The battle for Soledar also showed the eroding motivation of military personnel in Ukraine. Many of those being forcibly mobilized are showing no desire to fight. In mid-January, the Ukrainian media published a video in which Sgt. Igor Bondarenko, deputy platoon commander of the 60th brigade, berates his subordinate Ukrainian soldiers who had taken refuge in a residential building and were unwilling to fight. The video was filmed for the purpose of reporting to a higher command, which demands that military recruits be driven into battle by all necessary means.
The German magazine Der Spiegel, referring to German intelligence information, reported at the end of January that in and around Bakhmut alone, Ukraine was seeing hundreds of its soldiers killed every day. The Ukrainian Telegram channel ‘XUA-photo of the war’ has broadcast terrible film footage demonstrating the extent of deaths among the Armed Forces of Ukraine in the area. It comments, “Of course, the full scale of this tragedy needs to be documented in the future. On the front lines of Bakhmut-Soledar, the Ukrainian military command has displayed complete failure. There are huge numbers of deaths among the manpower of the Armed Forces of Ukraine.”
Pentagon chief Lloyd Austin told a meeting of NATO-country war ministers at the U.S. Air Force base in Ramstein, Germany at the end of January that a crucial moment in the fighting in Ukraine had arrived and Russia was gathering strength.

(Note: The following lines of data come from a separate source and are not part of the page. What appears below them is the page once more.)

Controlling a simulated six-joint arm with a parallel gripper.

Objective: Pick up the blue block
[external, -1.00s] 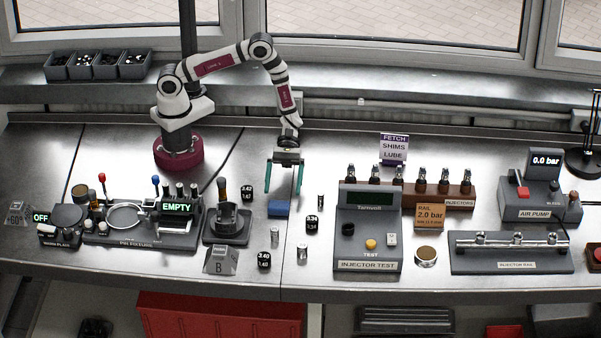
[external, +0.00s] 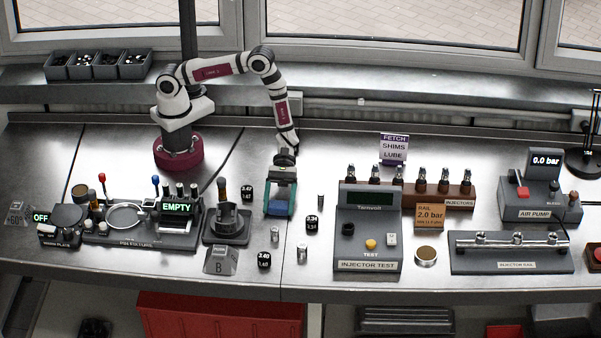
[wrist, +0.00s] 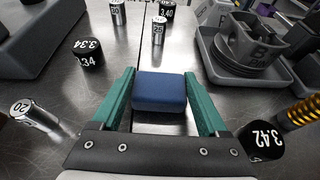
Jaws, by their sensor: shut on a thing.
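The blue block (wrist: 160,91) lies between the two green fingers of my gripper (wrist: 160,95) in the wrist view, with a finger along each side. In the external view the blue block (external: 279,208) shows low between the fingers of my gripper (external: 279,211), down at the metal bench. My gripper is shut on the block. The block appears to rest on the bench; I cannot tell whether there is any gap beneath it.
A grey fixture with a round cup (external: 227,221) stands just left of my gripper. Black marked cylinders (external: 312,224) and small metal cylinders (external: 275,235) stand close around it. The injector test box (external: 368,230) is to the right.

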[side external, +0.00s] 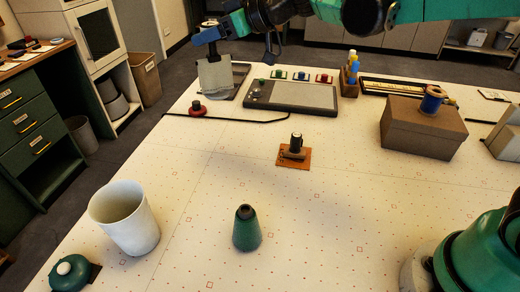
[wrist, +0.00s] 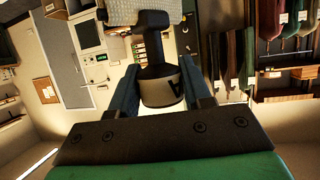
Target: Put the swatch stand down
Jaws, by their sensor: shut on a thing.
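The swatch stand (side external: 214,76) is a pale grey panel in the side external view, hanging in the air over the far left part of the table (side external: 210,160). My gripper (side external: 208,33) is just above the panel, with its blue fingers around the stand's dark top part. The panel's pale textured edge (wrist: 130,10) shows at the top. The panel's lower end appears clear of the table.
Close by are a grey tablet (side external: 295,95), a dark tray partly behind the panel, and a red knobbed piece (side external: 197,108) with a black strip. A brown box (side external: 424,128) stands right. A white cup (side external: 126,218) and green cone (side external: 247,230) stand in front. The left-middle tabletop is clear.

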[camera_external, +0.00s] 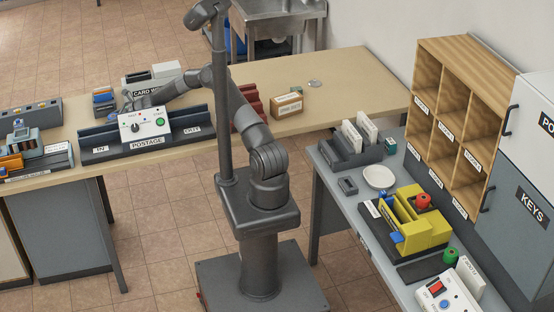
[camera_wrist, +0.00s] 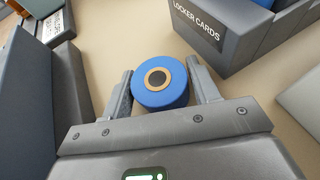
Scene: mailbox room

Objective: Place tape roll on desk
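The blue tape roll (camera_wrist: 160,82) with a tan core sits between the two fingers of my gripper (camera_wrist: 161,86) in the wrist view. Its sides fill the gap between the fingertips, so the gripper looks shut on it. Its flat face is turned toward the wrist camera. The beige desk (camera_external: 335,95) runs across the external view, and its surface also shows below the roll in the wrist view (camera_wrist: 130,30). I cannot tell whether the roll touches the desk. In the external view my gripper (camera_external: 127,98) is low over the desk, partly hidden behind the postage machine.
The postage machine (camera_external: 143,124) and its dark tray (camera_external: 100,152) stand in front of my gripper. The locker cards box (camera_wrist: 222,48) is close on the right in the wrist view. A dark bin (camera_wrist: 75,90) is close on the left.

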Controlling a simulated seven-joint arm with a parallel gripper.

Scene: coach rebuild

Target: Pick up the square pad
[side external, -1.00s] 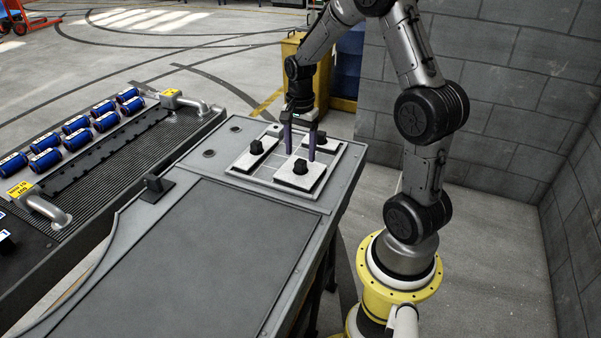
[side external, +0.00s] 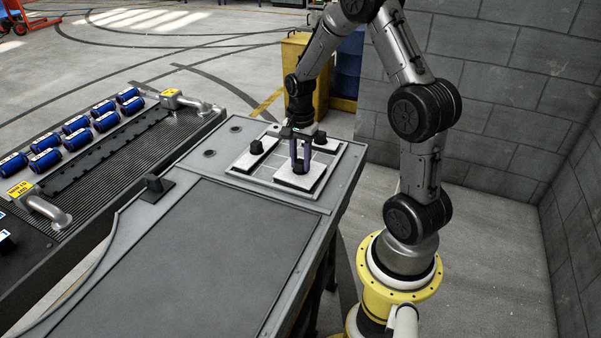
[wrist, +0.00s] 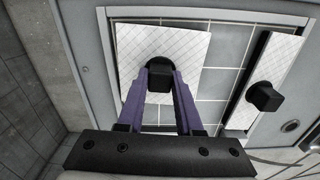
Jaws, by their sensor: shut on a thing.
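The square pad (side external: 290,180) is a white quilted plate with a black knob, lying on the gridded tray (side external: 343,160) at the table's far end. In the wrist view the pad (wrist: 189,62) fills the upper middle, with its knob (wrist: 160,72) between the purple fingers. My gripper (side external: 300,168) is shut on the knob from above; it also shows in the wrist view (wrist: 160,85). The pad appears to rest on the tray; I cannot tell if it is lifted at all. The fingers hide part of the knob.
A narrower white pad with a black knob (side external: 256,147) lies on the tray to the left, and another (side external: 325,145) lies behind my gripper. Blue cylinders (side external: 75,125) line the left rack. A block wall stands right.

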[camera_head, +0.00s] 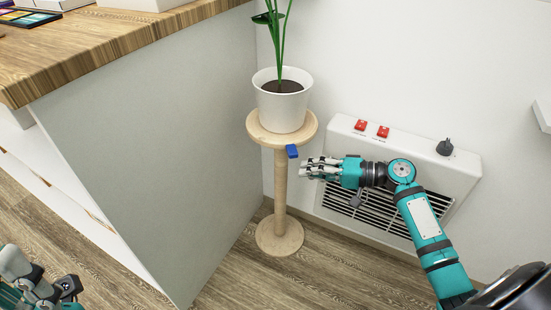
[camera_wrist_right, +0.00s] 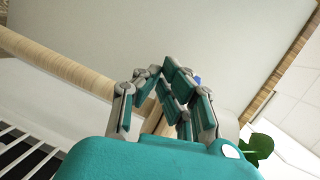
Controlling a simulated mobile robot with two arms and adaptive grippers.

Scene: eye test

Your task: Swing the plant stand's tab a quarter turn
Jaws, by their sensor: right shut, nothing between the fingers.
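The plant stand (camera_head: 280,188) is pale wood, with a round top, a slim post and a round base. The stand's blue tab (camera_head: 292,152) hangs at the right front edge of the top. My right gripper (camera_head: 304,168) is shut and empty, just right of the post and slightly below the tab. In the right wrist view the shut fingers (camera_wrist_right: 162,78) hide most of the tab; a bit of blue (camera_wrist_right: 197,79) shows behind them. The post (camera_wrist_right: 65,67) passes behind the fingers there. My left gripper (camera_head: 35,285) is partly cut off at the lower left, its fingers unclear.
A white pot (camera_head: 281,108) with a green plant stands on the top. A white heater (camera_head: 455,170) with red switches and a dark knob is on the wall behind my right arm. A wood-topped counter (camera_head: 110,45) stands left of the stand. Floor in front is clear.

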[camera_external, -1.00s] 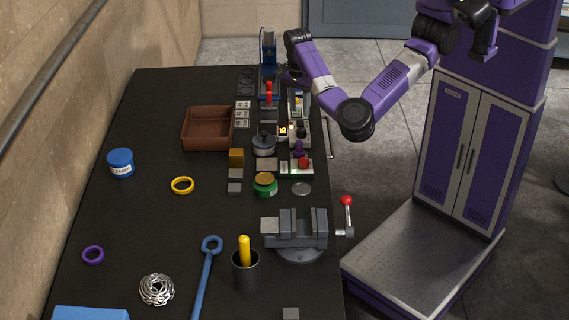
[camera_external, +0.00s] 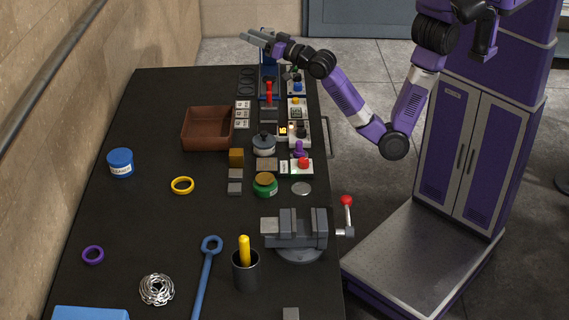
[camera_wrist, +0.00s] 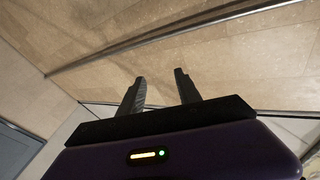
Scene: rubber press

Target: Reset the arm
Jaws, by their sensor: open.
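My arm is purple and grey, and it reaches from my column over the far right end of the black table. My gripper (camera_external: 256,37) is raised above the blue press (camera_external: 268,68) at the table's far end, with its fingers pointing left. In the wrist view my gripper (camera_wrist: 160,88) shows two dark fingers spread apart with nothing between them.
The black table (camera_external: 150,230) bears a brown tray (camera_external: 190,142), a blue-lidded jar (camera_external: 121,163), a green jar (camera_external: 265,185), a grey vise (camera_external: 295,232) and a blue wrench (camera_external: 206,265). Small devices line its right edge. The wall (camera_external: 60,110) runs along the left. Air around my gripper looks clear.

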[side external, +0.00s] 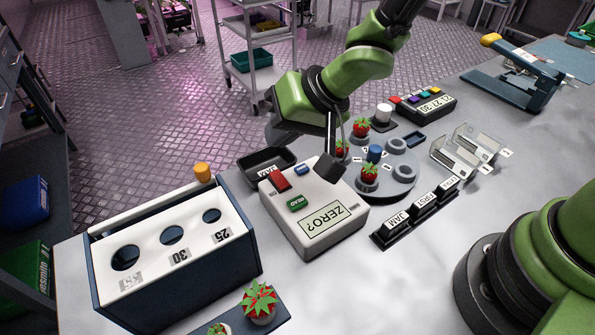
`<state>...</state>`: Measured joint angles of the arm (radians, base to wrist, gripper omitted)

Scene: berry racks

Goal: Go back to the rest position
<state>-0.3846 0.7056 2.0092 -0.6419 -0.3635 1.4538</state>
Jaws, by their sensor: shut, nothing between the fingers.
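My gripper (331,166) is at the end of my green arm, pointing down. It hangs over the right rear part of the white box with the "ZERO?" display (318,232), near the round grey plate with berries (392,186). Its fingers are dark and shut, with nothing between them. I cannot tell from this view how high the fingertips are above the box. My arm reaches in from the top of the picture.
A white-topped box with several holes (185,255) stands at the left. Strawberries (258,303) sit in front of it. A black label stand (416,214), clear card holders (466,148), a timer (424,103) and a blue device (513,78) stand to the right. Bare table shows at the front centre.

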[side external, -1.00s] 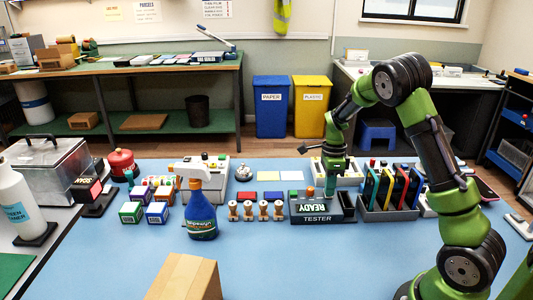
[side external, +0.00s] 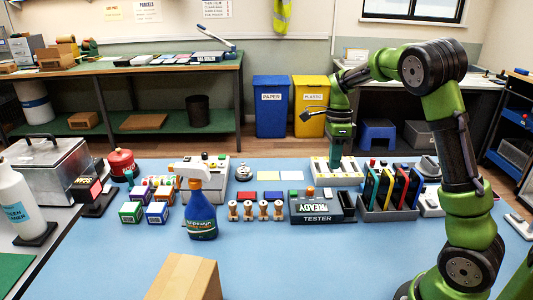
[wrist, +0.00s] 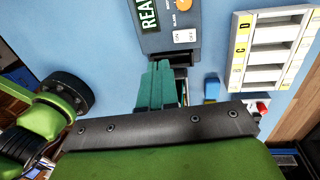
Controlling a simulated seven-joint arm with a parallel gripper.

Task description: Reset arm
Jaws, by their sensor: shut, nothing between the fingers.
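My gripper (side external: 336,166) is shut and empty. In the side external view its teal fingers point down above the white compartment tray (side external: 349,179), behind the tester. The wrist view shows the teal fingers (wrist: 160,75) closed together, their tips near the edge of the dark tester (wrist: 165,25). In the side external view the tester (side external: 316,218), with its READY display, stands on the blue mat in front of the gripper.
A rack of upright phones (side external: 389,190) stands right of the tester. Wooden stamps (side external: 256,211), a blue spray bottle (side external: 201,210) and small boxes (side external: 157,212) stand to the left. A cardboard box (side external: 184,279) is in front. The mat's front middle (side external: 320,262) is clear.

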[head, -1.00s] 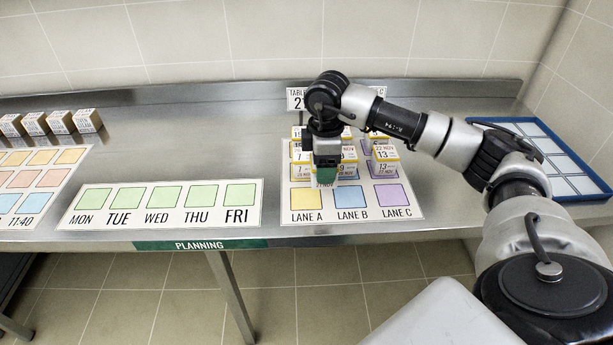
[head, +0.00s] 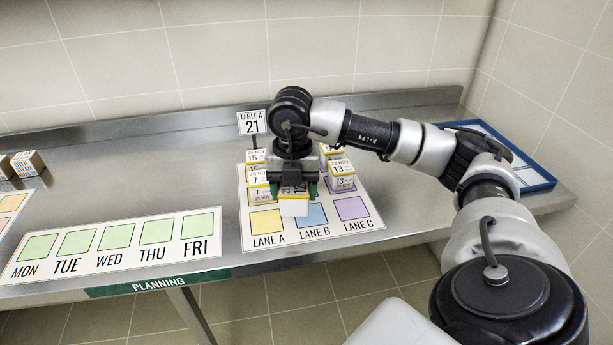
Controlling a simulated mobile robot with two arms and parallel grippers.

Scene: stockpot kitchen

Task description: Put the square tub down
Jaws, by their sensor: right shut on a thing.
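My right gripper (head: 294,187) is over the lane mat (head: 303,231), fingers pointing down. It is shut on a square tub (head: 294,207) with a white side and a printed yellow-edged label. The tub is between the green fingertips, in front of the lane B column and above the blue square (head: 311,214). Whether its underside touches the mat or other tubs I cannot tell. Similar tubs stand in lane A (head: 259,188) and lane C (head: 341,177). The gripper hides most of lane B. My left gripper is not in view.
A yellow square (head: 266,220) and a purple square (head: 352,208) are bare at the mat's front. A blue-rimmed tray (head: 541,183) is at right, and a TABLE A sign (head: 251,122) stands behind.

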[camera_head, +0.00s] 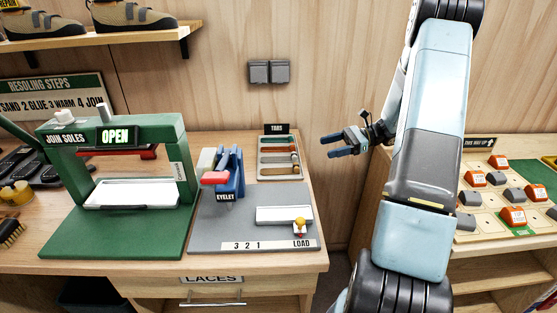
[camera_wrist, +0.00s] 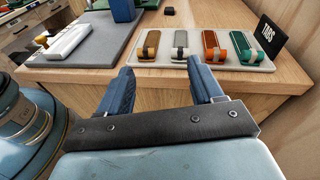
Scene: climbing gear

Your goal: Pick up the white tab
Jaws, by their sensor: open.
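The white tab (camera_wrist: 180,42) lies in the tabs tray (camera_wrist: 270,66), between a brown tab (camera_wrist: 149,44) and an orange tab (camera_wrist: 211,46); a green tab (camera_wrist: 242,46) is at the right end. In the head view the white tab (camera_head: 276,161) is small, in the tray behind the grey plate. My gripper (camera_wrist: 164,74) is open and empty, its fingers pointing toward the tray. In the head view my gripper (camera_head: 326,146) is to the right of the tray, apart from it, in the air.
A blue eyelet press (camera_head: 230,172) with a red handle stands left of the tray. A green sole press (camera_head: 115,170) is farther left. A black TABS sign (camera_wrist: 271,34) stands at the tray's end. At right is another bench with orange and grey blocks (camera_head: 512,215).

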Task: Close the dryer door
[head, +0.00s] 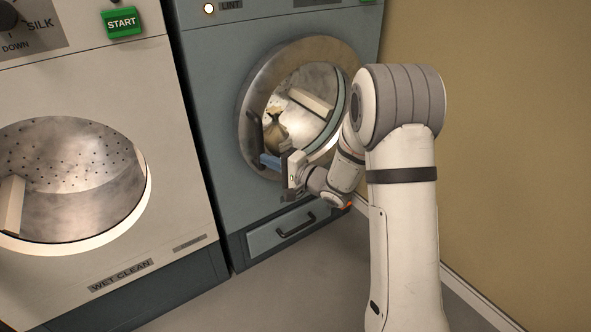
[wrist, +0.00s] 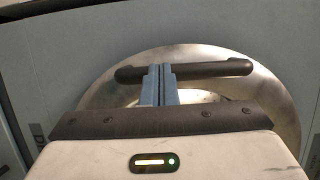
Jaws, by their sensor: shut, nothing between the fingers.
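The dryer is the blue-grey machine (head: 215,130). Its round door has a broad metal rim (head: 252,100) and a clear middle showing the metal drum. A dark bar handle (head: 256,131) sits on the rim's left side; it also shows in the wrist view (wrist: 215,69). I cannot tell whether the door sits flush or slightly ajar. My gripper (head: 264,160) is at the door's lower left, by the handle's lower end. In the wrist view its blue fingers (wrist: 160,70) are together and overlap the handle; contact is unclear. My wrist hides the rim's lower right part.
A pale wet-clean machine (head: 100,245) with a round opening stands at the left. A drawer (head: 268,236) with a dark handle is below the dryer door. A tan wall (head: 500,120) is at the right. Open grey floor (head: 290,290) lies in front.

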Russian military experts are once again noticing that Western media and politicians are constantly talking about “crucial moments” and “imminent turning points” in Ukraine...and…They see the West actively pressuring Kyiv to send more military recruits to the slaughter in order to achieve a ‘tipping point’ as quickly as possible. In contrast, Russian tactics involved orderly entries or exits from selected territories designed to wear down the Ukrainian army and economy while maintaining main forces in reserve in case of a major conflict with NATO in the future.
Against the backdrop of its serious losses, military conscription has intensified throughout Ukraine. Sometimes, it resembles the straightforward kidnapping of men of military age. Military commissars are increasingly trying to hand out summonses in the most unlikely and inappropriate places (albeit fully permitted legally), such as entrances to shops, in parking lots or at gas stations. Sometimes they resort to roadblocks.
Other subscribers from Odessa comment that men are brought to the military enlistment offices by ambulances and ‘Nova Poshta’ (delivery service) vehicles. Military commissars often go about their work in civilian clothes. Not everyone surrenders without a fight. “Near Kulikovo field (a neighborhood in central Odessa) in the courtyard of a nine-story building, two unknown people put up serious physical resistance to two “messengers of death” (as military conscription officers are called), as a result of which the young civilian men prevailed and the losing ‘military’ side lost their package of documents and money,” writes ‘Typical Odessa’.
The director of the Institute for the Study of the Consequences of Military Actions in Ukraine, Russian political scientist Kirill Molchanov, calls Ukraine a “kamikaze state”. He emphasizes that there exists another Ukraine, which is represented by refugees and residents in the south of Ukraine who are attending protest rallies organized by the wives and mothers of servicemen. According to him, these are the people who voted for Zelensky in 2019 because of his promise to end the nationalist dictatorship and the war in Donbass of his predecessor, Petro Poroshenko. (Poroshenko was elected in May 2014 as the suppression of opposition to the coup of February 2014 was already well advanced.) Molchanov argues that, “In order to get away from the Western-imposed role of Ukraine as a kamikaze state, a platform is needed to find consensus and develop a common vision for Ukrainians who disagree with Kyiv’s current course.”
The former commander of Polish Land Forces, reserve Colonel-General Waldemar Skrzypczak, …argued… for the mobilization of those Ukrainians residing in Western countries who managed to escape military service in Ukraine. When asked by a journalist that Ukrainians in the West probably do not want to fight, the general replied that their opinions do not matter. “Ah, so now we are going to ask them if they want to be soldiers or not? It is necessary to mobilize, draft into the army – and that’s all,” said the Polish general …and… the head of the IMF told the assembled faithful in Davos in January that the conflict in Ukraine is global, not regional. For the sake of this, hundreds of Ukrainians are dying every day in and around Bakhmut, and such losses are being replaced by forceful kidnappings on the streets of Ukraine.